The 5 largest donors to UKIP are all companies. Similar to the Conservatives these are however realistically donations from individuals through their companies. Highstone Group, a company controlled by Paul Sykes, donated the most with £3.0mn. Sykes has also donated £900k through another company, the Paul Sykes Group. Northern & Shell Group, publisher of the Daily Express and Star also donated £1.6mn to the party, on behalf of owner Richard Desmond. The third largest donor is well known Brexiteer Aaron Banks, who gave UKIP £1.4mn through his firm Rock Services.
The SNP received £3.3mn from businessman Brian Souter, £2.8mn each from lottery winners Christine and Colin Weir as well as £1.4mn from late poet Edwin Morgan.
Out of the parties in the “Other” category, there are also a few donors worth mentioning. Firstly, the Co-operative Party received £15.0mn from the Co-operative group. Secondly, Jeremy Hosking effectively funded the 2020 launch of new right wing Reclaim Party with £2.7mn in donations. Finally, Sinn Féin also accepted £3.2mn in donations from a Mr William Hampton.
Additionally, across both of the two main parties there are quite a few generous donors with knighthoods, lordships and other honours which I think is worth mentioning.
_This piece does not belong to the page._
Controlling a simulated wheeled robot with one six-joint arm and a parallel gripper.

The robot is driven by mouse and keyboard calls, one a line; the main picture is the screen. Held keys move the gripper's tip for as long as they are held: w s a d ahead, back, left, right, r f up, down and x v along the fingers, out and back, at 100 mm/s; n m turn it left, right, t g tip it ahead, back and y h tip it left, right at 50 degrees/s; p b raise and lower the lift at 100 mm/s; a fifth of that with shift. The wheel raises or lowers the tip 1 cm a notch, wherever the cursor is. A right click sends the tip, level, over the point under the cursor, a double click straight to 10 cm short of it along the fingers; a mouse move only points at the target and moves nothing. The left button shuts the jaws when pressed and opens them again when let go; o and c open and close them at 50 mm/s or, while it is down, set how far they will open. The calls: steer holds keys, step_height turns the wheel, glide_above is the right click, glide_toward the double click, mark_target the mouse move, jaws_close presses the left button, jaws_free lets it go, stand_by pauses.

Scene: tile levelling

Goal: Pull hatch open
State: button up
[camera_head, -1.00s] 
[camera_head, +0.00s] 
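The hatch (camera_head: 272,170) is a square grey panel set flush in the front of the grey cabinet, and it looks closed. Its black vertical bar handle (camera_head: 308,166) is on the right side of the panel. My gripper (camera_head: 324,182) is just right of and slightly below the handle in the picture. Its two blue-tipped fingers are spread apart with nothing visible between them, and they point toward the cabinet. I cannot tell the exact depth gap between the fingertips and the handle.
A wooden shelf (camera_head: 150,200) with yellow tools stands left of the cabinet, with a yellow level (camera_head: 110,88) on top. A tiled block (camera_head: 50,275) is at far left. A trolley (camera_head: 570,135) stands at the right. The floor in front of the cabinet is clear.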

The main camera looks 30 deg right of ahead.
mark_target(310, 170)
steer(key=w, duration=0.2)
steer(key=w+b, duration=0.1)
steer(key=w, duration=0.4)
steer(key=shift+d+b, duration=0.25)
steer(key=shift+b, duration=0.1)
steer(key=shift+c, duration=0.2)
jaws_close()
Looking at the top 50 largest individual donors to the Conservative party, 20 have received knighthoods and/or been given lordships. Similarly, for the top 50 Labour party donors, 18 have been made knights of the realm or lords.
Final Thoughts
This project shows that donations have tended to peak around elections and that more recent general elections have set consecutive quarterly donation records. Additionally, the difference in funding sources between parties is easy to see, with 68% of Labour’s donations coming from trade unions and 64% of the Tories’ donations coming from individuals for instance. Moreover, while the data quality of donor names was very poor, after cleaning the data it was possible to see the who the main funders of each party were.
Overall, this project provides a glimpse into the flow of political donations in the UK, and may raise questions about the role of money in British politics.